PROBLEM STATEMENT – Emit the data below verbatim, stripping out any pictures.
━━━━━━━━━━━━━━━━
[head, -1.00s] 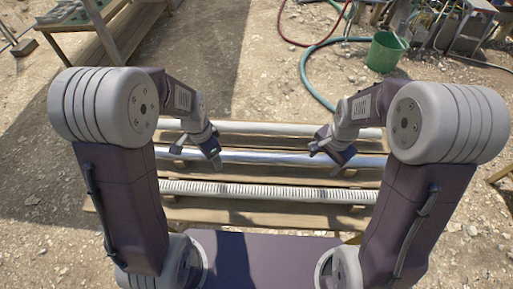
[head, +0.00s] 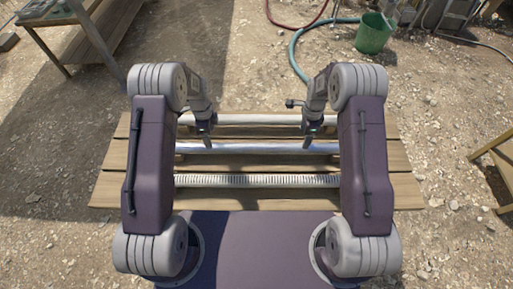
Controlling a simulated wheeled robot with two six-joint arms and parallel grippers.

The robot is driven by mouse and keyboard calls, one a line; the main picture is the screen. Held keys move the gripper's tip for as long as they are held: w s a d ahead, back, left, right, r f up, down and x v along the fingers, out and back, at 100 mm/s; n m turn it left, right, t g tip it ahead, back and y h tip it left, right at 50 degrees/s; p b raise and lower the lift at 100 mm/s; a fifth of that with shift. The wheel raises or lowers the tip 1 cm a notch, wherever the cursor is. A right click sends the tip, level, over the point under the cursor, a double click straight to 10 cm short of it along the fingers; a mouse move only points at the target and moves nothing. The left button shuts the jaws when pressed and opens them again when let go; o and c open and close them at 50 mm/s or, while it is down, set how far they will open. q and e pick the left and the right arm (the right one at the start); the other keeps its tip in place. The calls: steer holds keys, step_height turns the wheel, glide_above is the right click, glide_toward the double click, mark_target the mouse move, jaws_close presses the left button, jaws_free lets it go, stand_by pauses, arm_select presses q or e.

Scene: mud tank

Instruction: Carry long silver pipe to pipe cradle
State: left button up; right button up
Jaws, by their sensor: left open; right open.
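A long smooth silver pipe (head: 255,147) lies crosswise in the middle of a low wooden plank table. My left gripper (head: 206,140) is open and empty near the left part of this pipe. My right gripper (head: 309,140) is open and empty near its right part. Both point down; I cannot tell whether either touches the pipe. My arms cover parts of the pipe near its ends. No pipe cradle can be clearly made out.
A pale smooth pipe (head: 255,119) lies behind the silver one, and a ribbed pale pipe (head: 257,181) lies in front. The plank table (head: 400,158) stands on gravel. A green bucket (head: 373,33) and a teal hose (head: 296,55) are beyond. Another wooden table (head: 48,12) is back left.

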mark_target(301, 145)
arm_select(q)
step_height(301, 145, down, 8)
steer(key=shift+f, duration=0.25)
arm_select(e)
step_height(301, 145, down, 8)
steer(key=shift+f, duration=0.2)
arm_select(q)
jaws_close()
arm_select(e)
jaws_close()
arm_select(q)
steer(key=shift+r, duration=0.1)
━━━━━━━━━━━━━━━━
TASK RESULT –
[head, -1.00s] 
[head, +0.00s] 
Controlling a simulated wheeled robot with two six-joint arms and parallel grippers.

The robot is driven by mouse and keyboard calls, one a line; the main picture is the screen. Held keys move the gripper's tip for as long as they are held: w s a d ahead, back, left, right, r f up, down and x v along the fingers, out and back, at 100 mm/s; n m turn it left, right, t g tip it ahead, back and y h tip it left, right at 50 degrees/s; p b raise and lower the lift at 100 mm/s; a fifth of that with shift. The wheel raises or lowers the tip 1 cm a notch, wherever the cursor is. A right click sends the tip, level, over the point under the cursor, a double click straight to 10 cm short of it along the fingers; a mouse move only points at the target and moves nothing. The left button shuts the jaws when pressed and opens them again when let go; o and c open and close them at 50 mm/s or, while it is down, set how far they will open. q and e pick the left and the right arm (the right one at the start); the other keeps its tip in place. The calls: steer holds keys, step_height turns the wheel, glide_above is the right click, glide_toward the double click, mark_target the mouse move, jaws_close presses the left button, jaws_free lets it go, stand_by pauses, arm_select presses q or e.

Scene: mud tank

Instruction: Carry long silver pipe to pipe cradle
State: left button up; right button up
Jaws, by their sensor: left open; right open.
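A long smooth silver pipe (head: 255,147) lies crosswise in the middle of a low wooden plank table. My left gripper (head: 206,140) is open and empty near the left part of this pipe. My right gripper (head: 309,140) is open and empty near its right part. Both point down; I cannot tell whether either touches the pipe. My arms cover parts of the pipe near its ends. No pipe cradle can be clearly made out.
A pale smooth pipe (head: 255,119) lies behind the silver one, and a ribbed pale pipe (head: 257,181) lies in front. The plank table (head: 400,158) stands on gravel. A green bucket (head: 373,33) and a teal hose (head: 296,55) are beyond. Another wooden table (head: 48,12) is back left.

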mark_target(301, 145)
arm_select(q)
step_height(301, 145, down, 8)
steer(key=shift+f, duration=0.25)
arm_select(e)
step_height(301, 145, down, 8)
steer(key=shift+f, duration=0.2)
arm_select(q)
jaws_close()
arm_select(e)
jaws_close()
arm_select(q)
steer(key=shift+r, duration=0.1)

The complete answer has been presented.